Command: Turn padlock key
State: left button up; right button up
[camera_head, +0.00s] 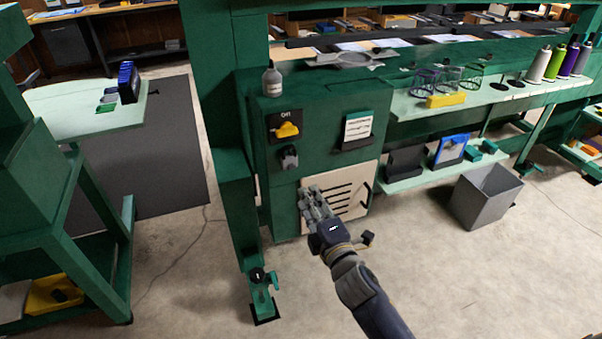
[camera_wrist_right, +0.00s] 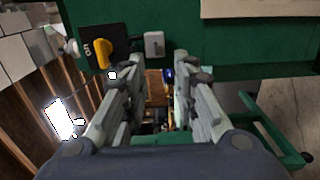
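A small grey padlock-like block (camera_head: 289,156) is mounted on the front of the green cabinet, just below a yellow rotary switch (camera_head: 287,130) on a black plate marked ON. No separate key can be made out. My right gripper (camera_head: 310,193) is in front of the cabinet, below the padlock, over the cream slotted panel. In the right wrist view its two fingers (camera_wrist_right: 160,75) are spread with nothing held between them. The grey block (camera_wrist_right: 154,43) shows beyond the fingertips, apart from them, with the yellow switch (camera_wrist_right: 103,54) to its left. My left gripper is not in view.
A grey bin (camera_head: 485,195) stands on the floor at right. A green post (camera_head: 232,190) rises left of the cabinet. Floor in front is clear.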

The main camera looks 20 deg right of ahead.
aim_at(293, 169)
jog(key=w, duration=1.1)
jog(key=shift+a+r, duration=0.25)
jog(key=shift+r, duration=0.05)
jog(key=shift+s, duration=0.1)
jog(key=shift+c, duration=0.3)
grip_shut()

————

### WRITTEN TASK
Leave the pictures out, and print every line of the listing exactly as written.

### OUTPUT FOR THIS EXERCISE
Command: Turn padlock key
State: left button up; right button up
[camera_head, +0.00s] 
[camera_wrist_right, +0.00s] 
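A small grey padlock-like block (camera_head: 289,156) is mounted on the front of the green cabinet, just below a yellow rotary switch (camera_head: 287,130) on a black plate marked ON. No separate key can be made out. My right gripper (camera_head: 310,193) is in front of the cabinet, below the padlock, over the cream slotted panel. In the right wrist view its two fingers (camera_wrist_right: 160,75) are spread with nothing held between them. The grey block (camera_wrist_right: 154,43) shows beyond the fingertips, apart from them, with the yellow switch (camera_wrist_right: 103,54) to its left. My left gripper is not in view.
A grey bin (camera_head: 485,195) stands on the floor at right. A green post (camera_head: 232,190) rises left of the cabinet. Floor in front is clear.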

The main camera looks 20 deg right of ahead.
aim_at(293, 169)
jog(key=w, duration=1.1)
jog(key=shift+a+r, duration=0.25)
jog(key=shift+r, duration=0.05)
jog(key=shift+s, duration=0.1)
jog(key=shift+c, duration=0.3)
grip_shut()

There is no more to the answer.